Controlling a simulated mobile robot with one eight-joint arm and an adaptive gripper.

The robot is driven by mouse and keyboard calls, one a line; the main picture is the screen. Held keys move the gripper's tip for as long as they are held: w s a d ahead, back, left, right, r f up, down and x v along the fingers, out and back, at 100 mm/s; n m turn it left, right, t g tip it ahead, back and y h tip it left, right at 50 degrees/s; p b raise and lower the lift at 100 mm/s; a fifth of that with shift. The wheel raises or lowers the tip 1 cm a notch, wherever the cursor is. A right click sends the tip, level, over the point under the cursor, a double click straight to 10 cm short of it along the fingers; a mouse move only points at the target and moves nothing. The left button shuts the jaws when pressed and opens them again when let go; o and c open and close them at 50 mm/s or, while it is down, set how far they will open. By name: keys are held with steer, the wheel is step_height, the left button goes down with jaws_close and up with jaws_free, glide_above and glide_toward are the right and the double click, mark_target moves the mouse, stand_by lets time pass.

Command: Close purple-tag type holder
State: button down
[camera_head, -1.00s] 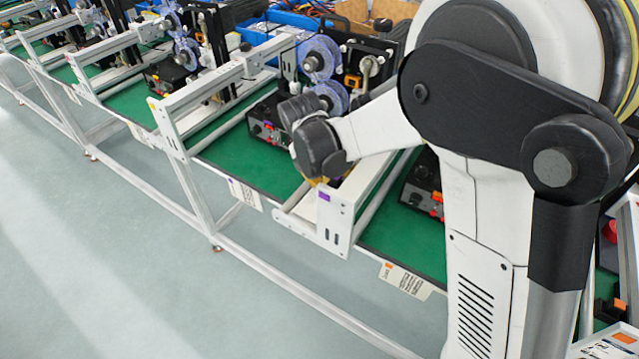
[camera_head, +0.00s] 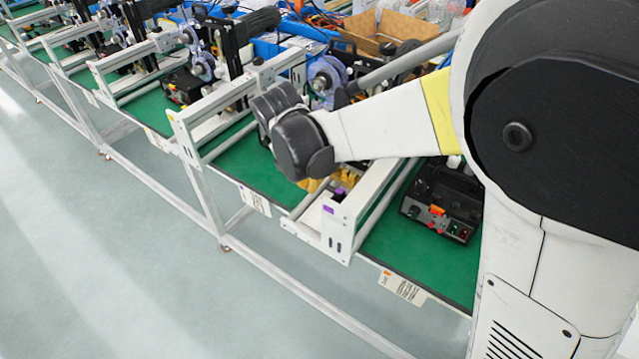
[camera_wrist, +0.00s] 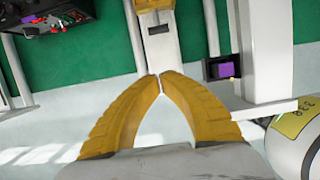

☆ ☆ ☆ ☆ ☆ ☆ ☆

GIVEN REQUEST
Return all of the data exactly as written, and drop the pictures.

RESPONSE
Controlling a simulated mobile robot with one eight-joint arm and an adaptive gripper.

The robot is driven by mouse and keyboard calls, one a line; the main picture is the screen. Held keys move the gripper's tip for as long as they are held: w s a d ahead, back, left, right, r f up, down and x v along the fingers, out and back, at 100 mm/s; n m turn it left, right, t g tip it ahead, back and y h tip it left, right at 50 degrees/s; p b raise and lower the lift at 100 mm/s; a fifth of that with shift. The wheel raises or lowers the tip 1 cm a notch, wherever the cursor is. A right click sends the tip, level, over the point under the cursor, a double click straight to 10 cm short of it along the fingers; a mouse move only points at the target and moves nothing. The left button shuts the jaws when pressed and opens them again when let go; o and c open and close them at 50 mm/s or, while it is down, set how far they will open. By name: keys are held with steer, the wheel is step_height, the left button goes down with jaws_close and up with jaws_free, glide_above and glide_toward are the right and the double click, mark_target moves the mouse, stand_by lets time pass.

Command: Close purple-tag type holder
State: button down
[camera_head, -1.00s] 
[camera_head, +0.00s] 
[camera_wrist, +0.00s] 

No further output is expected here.